Separation of cgi::request and cgi::response:

This separation is only a recent change. The main reasoning is that meta-data exists for both the request and the response. Using getters/setters is one idea, although in a large program, there could be a situation where you set a response header and then need to check it later. If everything was done with the request object then there'd be no way to achieve this.

Having two objects has other advantages:

• Code is clearer, without being too verbose
• Response caching is easier to implement; code can just cache a cgi::response since it holds no data relevant to the specific request (note: response caching isn't really part of this project, although cgi::session will probably provide basic facilities)

Having the CommonGatewayService control threading

• In order for the program initialisation time (ie. the time before the first request begins to be handled) to be kept to a minimum, pre-emptive multithreading is not an option.
• Users shouldn't have to implement complex event handling mechanisms in order to write a responsive, multiplexed application.
• Since CGI request handlers can take a long time to complete, having i/o and request handling done in the same threads can cause starvation of i/o. Giving a guarantee that handlers will only be called in threads calling basic_service<>::run() might cause this and other problems.
  Options:
  1. There should be threads calling basic_service<>::run() which handle input and output, and a separate set of threads which run the request handler provided by the user.
  2. Only threads calling basic_service<>::run() should handle requests, but the service should be able to increase the number of threads calling run().
  3. If a user really wants all to be handled in the same threads, then passing a boost::thread_group to the service's constructor could provide a compromise: the user uses the thread_group to call basic_service<>::run() and the service uses it to dispatch request handlers.
• As a consequence of the above points, the number of running threads should be variable. Without this would lead to unresponsive programs if the user wasn't using a Proactive (ie. asynchronous) model or didn't have a good way of monitoring the service and adapting the number of threads.
• When threading support isn't available, a FastCGI application (for instance) should still 'just work', with request handlers running concurrently instead of in parallel.
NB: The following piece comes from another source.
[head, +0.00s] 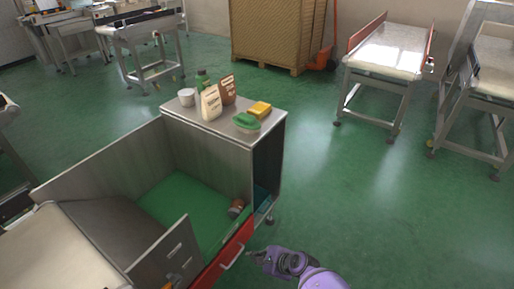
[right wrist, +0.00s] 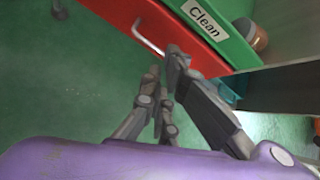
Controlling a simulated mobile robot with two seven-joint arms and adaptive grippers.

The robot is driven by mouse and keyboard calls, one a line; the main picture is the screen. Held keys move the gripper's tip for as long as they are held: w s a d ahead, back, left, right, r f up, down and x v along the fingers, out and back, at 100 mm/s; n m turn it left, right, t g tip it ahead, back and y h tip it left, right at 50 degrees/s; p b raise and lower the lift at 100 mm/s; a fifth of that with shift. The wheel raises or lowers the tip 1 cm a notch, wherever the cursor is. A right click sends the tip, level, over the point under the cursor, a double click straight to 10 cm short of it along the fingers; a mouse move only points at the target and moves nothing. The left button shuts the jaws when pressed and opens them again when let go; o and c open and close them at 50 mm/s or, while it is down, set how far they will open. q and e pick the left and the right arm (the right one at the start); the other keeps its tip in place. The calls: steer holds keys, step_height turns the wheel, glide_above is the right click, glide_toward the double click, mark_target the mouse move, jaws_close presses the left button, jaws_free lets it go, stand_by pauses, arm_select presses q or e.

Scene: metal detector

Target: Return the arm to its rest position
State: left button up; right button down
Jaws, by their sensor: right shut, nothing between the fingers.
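My right gripper (head: 256,256), on its purple arm, is at the bottom of the head view, just right of the red panel (head: 238,248) with a pale handle. In the right wrist view its fingers (right wrist: 167,62) are closed together, with nothing between them. The fingers appear near the silver handle (right wrist: 148,38) on the red front; the exact gap cannot be told. My left gripper does not show.
A grey cabinet (head: 213,150) carries bags, a white cup (head: 186,97), a green item (head: 246,121) and a yellow item (head: 260,109). A brown jar (head: 236,207) lies in the green-floored bin. Green floor (head: 380,220) is clear to the right.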

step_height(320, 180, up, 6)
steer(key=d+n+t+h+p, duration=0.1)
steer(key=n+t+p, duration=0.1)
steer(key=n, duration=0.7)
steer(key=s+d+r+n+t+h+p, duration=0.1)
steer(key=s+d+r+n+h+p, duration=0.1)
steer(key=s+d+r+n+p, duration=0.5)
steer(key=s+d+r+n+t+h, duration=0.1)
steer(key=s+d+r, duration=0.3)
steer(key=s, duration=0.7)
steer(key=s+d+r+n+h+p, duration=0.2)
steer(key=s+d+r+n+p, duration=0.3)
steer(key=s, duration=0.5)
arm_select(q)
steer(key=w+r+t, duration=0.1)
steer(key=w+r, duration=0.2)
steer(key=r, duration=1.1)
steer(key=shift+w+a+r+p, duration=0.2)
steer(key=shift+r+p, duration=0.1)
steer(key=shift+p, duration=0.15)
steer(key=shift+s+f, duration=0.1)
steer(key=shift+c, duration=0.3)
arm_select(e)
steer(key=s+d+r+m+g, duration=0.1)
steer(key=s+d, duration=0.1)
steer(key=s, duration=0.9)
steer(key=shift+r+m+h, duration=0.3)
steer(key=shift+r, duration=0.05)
Thread-pool vs. thread-per-request

Note: Since each connection can be multiplexing, it doesn't make sense to allow a thread-per-connection policy as this would make request response times inconsistent.
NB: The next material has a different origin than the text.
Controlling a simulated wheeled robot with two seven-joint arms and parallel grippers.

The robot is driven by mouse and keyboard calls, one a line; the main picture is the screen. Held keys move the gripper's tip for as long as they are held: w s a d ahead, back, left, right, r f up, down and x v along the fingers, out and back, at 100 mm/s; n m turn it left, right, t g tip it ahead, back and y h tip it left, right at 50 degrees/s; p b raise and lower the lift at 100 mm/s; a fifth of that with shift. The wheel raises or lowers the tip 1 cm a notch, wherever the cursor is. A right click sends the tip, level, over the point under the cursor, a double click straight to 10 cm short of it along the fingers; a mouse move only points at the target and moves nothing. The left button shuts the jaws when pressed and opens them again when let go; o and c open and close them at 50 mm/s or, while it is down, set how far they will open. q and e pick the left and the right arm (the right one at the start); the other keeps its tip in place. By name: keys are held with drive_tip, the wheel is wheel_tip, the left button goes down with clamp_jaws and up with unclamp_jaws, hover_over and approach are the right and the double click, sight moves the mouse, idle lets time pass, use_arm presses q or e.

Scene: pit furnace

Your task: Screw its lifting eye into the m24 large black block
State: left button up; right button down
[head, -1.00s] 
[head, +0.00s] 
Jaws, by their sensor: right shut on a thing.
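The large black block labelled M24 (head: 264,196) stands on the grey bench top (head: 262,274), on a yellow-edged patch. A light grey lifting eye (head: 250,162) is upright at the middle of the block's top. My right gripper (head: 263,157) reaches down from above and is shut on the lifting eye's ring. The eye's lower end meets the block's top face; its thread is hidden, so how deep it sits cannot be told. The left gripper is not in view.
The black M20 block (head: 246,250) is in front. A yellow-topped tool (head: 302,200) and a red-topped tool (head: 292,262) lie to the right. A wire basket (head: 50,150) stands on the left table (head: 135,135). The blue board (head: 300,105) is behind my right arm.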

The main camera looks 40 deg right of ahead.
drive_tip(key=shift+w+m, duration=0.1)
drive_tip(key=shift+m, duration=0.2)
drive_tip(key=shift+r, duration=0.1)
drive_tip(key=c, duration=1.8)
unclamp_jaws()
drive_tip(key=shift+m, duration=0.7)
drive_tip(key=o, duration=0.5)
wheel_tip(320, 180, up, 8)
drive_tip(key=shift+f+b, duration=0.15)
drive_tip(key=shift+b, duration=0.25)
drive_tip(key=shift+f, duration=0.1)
In general a thread pool will be more efficient than having a thread per request, especially if the reply is no more than a true/false statement (eg. in the Authorizer FastCGI role). A thread-per-request option should exist since thread local storage would be compromised using a thread pooling strategy, making an application less secure.

Single-threaded application

In the case of threading support not being available, all services should still work. Also, the style of the first example (above) should map to a FastCGI application by simply creating an fcgi_service first and then passing that to the cgi::request's constructor.

Main Classes

cgi::basic_request<>

This holds the data corresponding to the request. It will be specific to a Protocol type and will be aware of how to receive, send and parse data for that Protocol. There will be typedefs for typical usage.

cgi::request

By default, this provides a general (as opposed to generic) access point to any type of request. If constructed with a service object, then the request takes a request from the queue (or blocks until one is available). Default construction initialises a standard cgi environment.

This generality is achieved using runtime linkage in a similar way to boost::any, although static linking can be forced using a choice of macros which turn cgi::request into a typedef for a particular cgi::basic_request<>.

cgi::response

This simply holds headers and the content of the response and provides various ways to write to it. Up until it is sent to the user, it is unaware of what it's a response to. This helps keep code - both library and user code - clean and explicit, without being overly verbose and aids significantly with response caching (something this library won't address for now).

cgi::session

This will provide simple session data caching.

cgi::basic_service<>

This is the main class in the library. There should be specializations for each Protocol and the underlying structure should be generic enough to allow for any type of cgi-like protocol to be 'serviced', without sacrificing efficiency, clarity of code or any of the aims stated in the Design Notes.

Important Internal Classes

cgi::gateway<>

The gateway is the abstraction of the interface with the server. This can vary from just an abstraction of std::cin/cout to a fully multiplexed set of connections, which can themselves be of more than one type.

cgi::acceptor<>

Accepts connections. This should probably accept on only one connection type (meaning the gateway would be responsible for retrying an accept on a different connection type if that's allowed by the current protocol.

cgi::dispatcher<>

Completion handlers should be sent to a dispatcher to be called since a variety of dispatching methods should be available. The most basic/general is a thread-per-request dispatcher; more efficient would be a thread-pool dispatcher. Users should be able to implement their own dispatcher if they wish without having to know about any other class: encapsulation is important. Note: asio already has a dispatcher, so what can be used from that?

Random Notes

• The active requests queue should hold boost::weak_ptr<basic_request<> >s. That means that the request will be properly destroyed unless it's on the pending requests queue or actually being handled by user code. Note: to keep it alive during asynchronous requests, the user should be using a function object with a boost::shared_ptr<request_base> that they pass to the Handler given to the async request.
• The standard CGI sub-library should be header-only. Ideally the other parts (eg. fcgi_service) will be either header-only or compilable, with compilable as the default: a multi-process FastCGI server pool is the most common use, so using a shared '[MVC-]controller' library is likely to be quite effective.